→ STATED EXERCISE
Set down the material below in full, matching it exactly.
|---|
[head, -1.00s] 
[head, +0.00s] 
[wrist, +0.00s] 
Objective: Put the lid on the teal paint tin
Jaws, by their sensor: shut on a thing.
|---|
→ OUTPUT
[head, -1.00s] 
[head, +0.00s] 
[wrist, +0.00s] 
Objective: Put the lid on the teal paint tin
Jaws, by their sensor: shut on a thing.

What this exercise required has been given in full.